Trying to reconcile compliance of a fintech challenger bank with the current regulatory environment is a bit like my breakfast encounter the first time I came up to meet my new team in New York City.

Some background on me - I have lived most of my life in the Dallas-Fort Worth area of Texas. I stayed in a hotel the night before and when I went down to breakfast, I noticed a huge bowl of guacamole, a common sight in my region. My first thought was “That’s a strange breakfast choice but I guess they like it here.” I instinctively look around for the chips and salsa (the appropriate accoutrements of guacamole) but don’t see any. Perplexed, I got some food, sat down, and stared at the bowl waiting for someone to bring back the chip bowl. The whole time I’m eating, I’m waiting and wondering what the problem is with the chip situation. I finish my meal and left to go back to my room, still puzzled. Getting on the elevator, I happen to glance over at a person holding their breakfast plate and that’s when I figure it out. They had put the “guacamole” on their toast – it was avocado spread. No chips required.
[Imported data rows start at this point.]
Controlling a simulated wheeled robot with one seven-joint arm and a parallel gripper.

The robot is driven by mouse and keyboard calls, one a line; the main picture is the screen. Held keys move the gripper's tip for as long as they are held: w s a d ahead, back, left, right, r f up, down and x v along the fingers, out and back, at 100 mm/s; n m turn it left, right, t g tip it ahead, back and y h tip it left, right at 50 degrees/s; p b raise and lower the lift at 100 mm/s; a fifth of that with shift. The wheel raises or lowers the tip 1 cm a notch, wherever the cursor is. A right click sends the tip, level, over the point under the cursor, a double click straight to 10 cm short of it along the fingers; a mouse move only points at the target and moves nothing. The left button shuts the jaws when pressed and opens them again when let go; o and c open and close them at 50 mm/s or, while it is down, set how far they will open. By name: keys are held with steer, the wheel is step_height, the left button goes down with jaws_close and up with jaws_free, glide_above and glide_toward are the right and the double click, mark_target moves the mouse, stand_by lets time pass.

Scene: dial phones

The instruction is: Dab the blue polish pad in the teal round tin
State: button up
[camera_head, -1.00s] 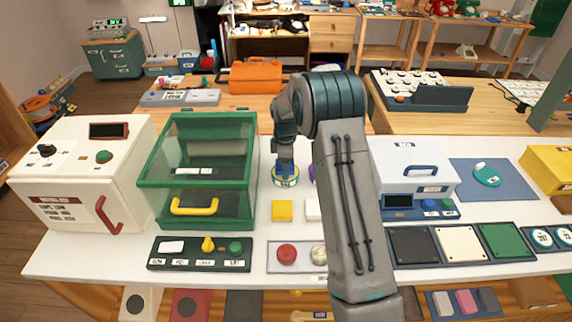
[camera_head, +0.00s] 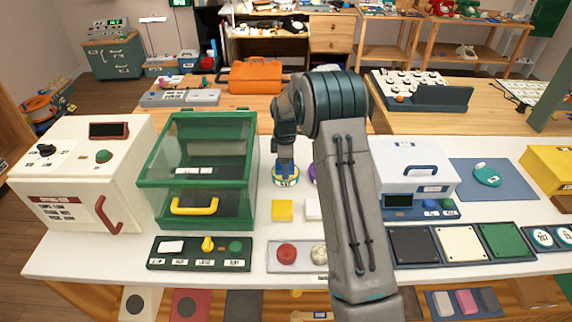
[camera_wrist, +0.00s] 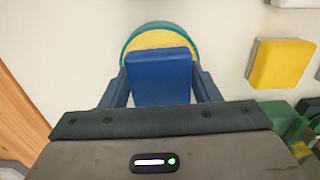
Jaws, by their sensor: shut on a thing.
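My gripper (camera_wrist: 160,90) points down and is shut on the blue polish pad (camera_wrist: 160,77), with one finger on each side of it. The teal round tin (camera_wrist: 127,48) has a teal rim and yellow contents, and lies directly beyond and below the pad in the wrist view. In the head view the tin (camera_head: 286,183) stands on the white table just right of the green-framed box, with my gripper (camera_head: 285,167) right over it. The pad hides part of the tin, and I cannot tell whether it touches the yellow surface.
A yellow block (camera_head: 282,210) sits just in front of the tin. The green-framed box (camera_head: 197,170) stands close on the left. My arm hides part of the table to the right, where a purple thing (camera_head: 312,172) partly shows.

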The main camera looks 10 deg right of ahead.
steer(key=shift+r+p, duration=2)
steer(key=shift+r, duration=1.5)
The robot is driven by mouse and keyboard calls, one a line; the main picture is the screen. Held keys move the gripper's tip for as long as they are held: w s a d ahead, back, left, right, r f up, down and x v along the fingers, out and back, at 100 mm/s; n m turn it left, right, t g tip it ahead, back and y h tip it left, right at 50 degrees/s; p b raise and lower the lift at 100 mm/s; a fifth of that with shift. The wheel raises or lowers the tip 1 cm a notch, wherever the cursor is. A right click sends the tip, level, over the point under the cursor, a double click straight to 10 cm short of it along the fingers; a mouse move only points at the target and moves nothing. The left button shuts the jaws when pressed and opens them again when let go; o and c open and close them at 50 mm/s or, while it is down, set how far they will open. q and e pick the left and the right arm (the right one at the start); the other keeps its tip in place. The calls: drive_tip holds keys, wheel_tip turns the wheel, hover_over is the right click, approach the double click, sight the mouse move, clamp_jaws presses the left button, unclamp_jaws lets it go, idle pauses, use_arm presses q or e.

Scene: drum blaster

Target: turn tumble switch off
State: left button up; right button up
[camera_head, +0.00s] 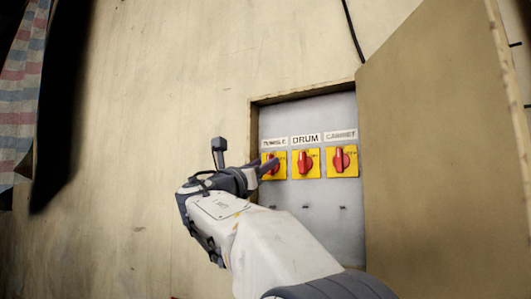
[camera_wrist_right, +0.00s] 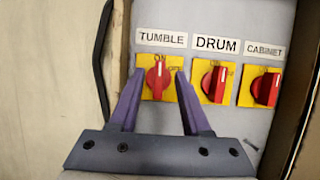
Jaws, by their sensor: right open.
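The tumble switch is a red knob on a yellow plate, under a "TUMBLE" label; it shows in the right wrist view (camera_wrist_right: 158,80) and, partly covered by my gripper, in the head view (camera_head: 271,160). Its white mark points roughly upward. My right gripper (camera_head: 266,168) is open in front of this switch. In the right wrist view its two fingers (camera_wrist_right: 159,74) stand on either side of the red knob. I cannot tell whether they touch it. My left gripper is not in view.
The drum switch (camera_head: 305,162) and the cabinet switch (camera_head: 342,161) sit to the right on the same grey panel (camera_head: 318,220). An open door (camera_head: 430,150) stands right of the recess. A wooden frame edge borders it. A black cable (camera_head: 352,30) hangs above.

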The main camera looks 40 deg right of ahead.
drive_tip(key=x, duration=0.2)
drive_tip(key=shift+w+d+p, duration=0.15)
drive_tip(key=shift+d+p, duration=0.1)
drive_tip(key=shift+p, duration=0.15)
Just like me staring at the bowl, regulatory bodies are staring at fintech - something is instinctively familiar about it but doesn’t quite fit expectations.

The rules haven’t kept pace with the times and haven’t adapted to the new technology in several cases. A money transmission license in Wisconsin is called a “seller of checks”, which is wholly inaccurate for an MSB whose purpose is to move money electronically. Crypto (or virtual) currency compliance is more challenging because state regulatory agencies have less familiarity and varying opinions on how to regulate it. Wyoming has exempted virtual currencies from their money transmitter regulations, states like New York and Washington have defined licensing requirements, and others have created obstacles to make their reluctance known (you know who you are).

Challenger banks offer new and more efficient ways of doing what has been the traditional banks roles and can be financial champions to some. These app driven entities can help, according to the World Bank, the 1.7 billion people globally are un- or under banked with 1.14 billion of those having access to smartphones. General purpose reloadable (GPR) prepaid card use, which is a tool used by several fintech companies, is projected to reach $3.1 trillion by 2022.

Federal rules have their own set of challenges too and regulators also must be educated on how these new entities aren’t the same as traditional banks. The Consumer Financial Protection Bureau (CFPB) issued the Prepaid Debit Card Rule, effective on April 1, 2019. The rule comes with contractions. The rule says the fees must be disclosed in a specific chart format and “The consumer must be required to view the web page containing the electronic pre-acquisition disclosures before choosing to accept” In the comments on the rule, the CFPB also states that “Electronic disclosures must be provided in a manner which is reasonably expected to be accessible, accessible via Web browsers or mobile applications” Do I have to make a customer look at the fee chart or can I provide a link? When is a customer “acquired” on an app?

What should we do now? We educate them. We educate consumers. We keep having conversations with rule makers and regulators about the importance of these new technologies, how financial access is a human right, and why the US should update the laws.

And let’s keep our fingers crossed that they figure out sooner rather than later that the green stuff in the bowl is avocado spread for toast and not guacamole.